Culture is a set of beliefs, taboos, and motivations that require real effort and belief to work. It’s like a religion. Creative culture guides the group and keeps everyone working toward the same creative goals, even when our tasks and responsibilities are wildly different. And like a religion, it needs tenets.
Many agencies never articulate their culture past the most basic of principles. Make something great, get promoted. Make something bad, get fired. This is a poor foundation — one that creates an environment where most creatives are more concerned with staying employed than they are getting promoted. Risk aversion permeates. So the number one priority at an agency like this, as directed by their own ill-defined culture, isn’t to make something great, but to make something not bad. And in an industry where standing out is paramount, not bad is in reality worse than actually bad.

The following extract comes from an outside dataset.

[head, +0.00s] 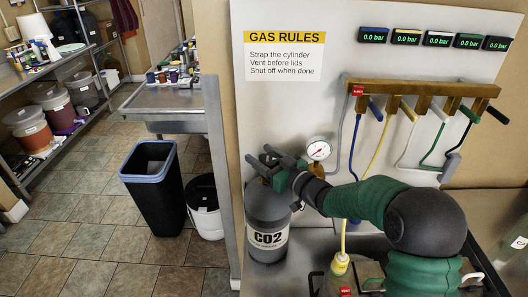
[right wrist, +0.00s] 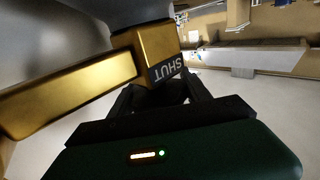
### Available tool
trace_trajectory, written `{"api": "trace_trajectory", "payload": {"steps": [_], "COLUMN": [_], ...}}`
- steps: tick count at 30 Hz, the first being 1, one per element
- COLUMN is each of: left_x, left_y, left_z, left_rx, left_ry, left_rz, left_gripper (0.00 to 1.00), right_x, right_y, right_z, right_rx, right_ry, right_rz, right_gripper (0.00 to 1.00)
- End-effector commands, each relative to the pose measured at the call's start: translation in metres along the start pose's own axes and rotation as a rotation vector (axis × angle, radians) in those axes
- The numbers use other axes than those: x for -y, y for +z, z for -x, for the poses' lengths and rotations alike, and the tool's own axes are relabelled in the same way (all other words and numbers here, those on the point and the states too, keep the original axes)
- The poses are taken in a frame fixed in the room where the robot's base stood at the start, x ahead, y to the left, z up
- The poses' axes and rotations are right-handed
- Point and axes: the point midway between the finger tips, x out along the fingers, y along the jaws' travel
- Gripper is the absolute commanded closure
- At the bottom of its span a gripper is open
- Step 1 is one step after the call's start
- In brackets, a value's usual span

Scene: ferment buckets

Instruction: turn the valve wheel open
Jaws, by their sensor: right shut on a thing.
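A grey CO2 cylinder (head: 268,222) stands upright at the foot of the gas panel. My right arm reaches across from the right, and my right gripper (head: 272,163) is at the cylinder's top, shut on the valve wheel. The wheel is mostly hidden by the jaws in the head view. In the right wrist view, my dark jaws (right wrist: 152,98) lie close by a brass valve part (right wrist: 70,90) with a black tag reading SHUT (right wrist: 166,69). A round pressure gauge (head: 318,150) sits just right of the gripper. My left gripper is out of view.
A blue-rimmed bin (head: 154,190) and a white bucket (head: 205,208) stand left. The tiled floor is open further left.

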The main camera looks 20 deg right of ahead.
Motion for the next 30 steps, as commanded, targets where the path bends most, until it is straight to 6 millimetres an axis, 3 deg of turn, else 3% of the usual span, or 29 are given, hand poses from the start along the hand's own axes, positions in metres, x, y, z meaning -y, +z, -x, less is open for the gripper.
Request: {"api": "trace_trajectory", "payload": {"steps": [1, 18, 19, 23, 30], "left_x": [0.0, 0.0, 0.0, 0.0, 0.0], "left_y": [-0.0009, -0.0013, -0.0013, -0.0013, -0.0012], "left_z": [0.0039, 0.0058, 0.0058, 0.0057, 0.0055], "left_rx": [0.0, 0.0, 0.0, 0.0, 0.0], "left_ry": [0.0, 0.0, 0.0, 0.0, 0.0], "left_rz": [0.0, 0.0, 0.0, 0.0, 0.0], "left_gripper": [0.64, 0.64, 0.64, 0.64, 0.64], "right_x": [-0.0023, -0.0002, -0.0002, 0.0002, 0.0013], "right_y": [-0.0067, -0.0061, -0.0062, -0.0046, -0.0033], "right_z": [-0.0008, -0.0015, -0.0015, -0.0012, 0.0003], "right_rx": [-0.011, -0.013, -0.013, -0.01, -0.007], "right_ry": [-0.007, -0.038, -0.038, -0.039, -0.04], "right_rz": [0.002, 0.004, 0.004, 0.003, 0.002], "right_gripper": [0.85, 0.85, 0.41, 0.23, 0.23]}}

At least bad work might get noticed for how bad it is. This isn’t a religion. It’s a death cult.
A strong culture requires clear priorities and motivations, literally written down and discussed at regular intervals, interrogated, debated, and ritually reinforced. It gives junior creatives a north star to follow when they’re unsure and senior creatives the structure they need to take big swings and make impactful work.
The Ten Commandments, the Seven Deadly Sins, call it what you may, but you need rules. Just like with creative work, you can’t explore every idea in every direction. Focus is what creates real progress. Resources are finite and the gods demand a sacrifice.